┌────────
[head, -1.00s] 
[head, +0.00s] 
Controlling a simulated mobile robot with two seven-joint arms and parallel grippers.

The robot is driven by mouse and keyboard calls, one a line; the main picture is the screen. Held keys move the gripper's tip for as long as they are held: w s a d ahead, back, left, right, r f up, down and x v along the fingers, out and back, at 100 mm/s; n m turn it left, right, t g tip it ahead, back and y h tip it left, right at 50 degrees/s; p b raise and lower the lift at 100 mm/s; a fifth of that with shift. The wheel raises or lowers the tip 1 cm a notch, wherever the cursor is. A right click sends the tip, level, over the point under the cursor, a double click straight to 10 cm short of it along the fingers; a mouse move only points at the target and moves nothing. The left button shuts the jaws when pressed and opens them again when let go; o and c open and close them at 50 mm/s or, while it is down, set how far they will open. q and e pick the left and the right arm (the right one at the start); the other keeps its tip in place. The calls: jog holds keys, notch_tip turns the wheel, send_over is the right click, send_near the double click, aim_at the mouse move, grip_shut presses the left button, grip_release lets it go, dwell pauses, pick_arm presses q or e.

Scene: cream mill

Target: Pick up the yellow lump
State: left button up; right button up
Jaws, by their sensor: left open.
└────────
What you are asked to do: Repeat the material above in full, keeping every word.

The reply:
[head, -1.00s] 
[head, +0.00s] 
Controlling a simulated mobile robot with two seven-joint arms and parallel grippers.

The robot is driven by mouse and keyboard calls, one a line; the main picture is the screen. Held keys move the gripper's tip for as long as they are held: w s a d ahead, back, left, right, r f up, down and x v along the fingers, out and back, at 100 mm/s; n m turn it left, right, t g tip it ahead, back and y h tip it left, right at 50 degrees/s; p b raise and lower the lift at 100 mm/s; a fifth of that with shift. The wheel raises or lowers the tip 1 cm a notch, wherever the cursor is. A right click sends the tip, level, over the point under the cursor, a double click straight to 10 cm short of it along the fingers; a mouse move only points at the target and moves nothing. The left button shuts the jaws when pressed and opens them again when let go; o and c open and close them at 50 mm/s or, while it is down, set how far they will open. q and e pick the left and the right arm (the right one at the start); the other keeps its tip in place. The calls: jog holds keys, notch_tip turns the wheel, send_over is the right click, send_near the double click, aim_at the mouse move, grip_shut presses the left button, grip_release lets it go, dwell pauses, pick_arm presses q or e.

Scene: cream mill

Target: Pick up the yellow lump
State: left button up; right button up
Jaws, by their sensor: left open.

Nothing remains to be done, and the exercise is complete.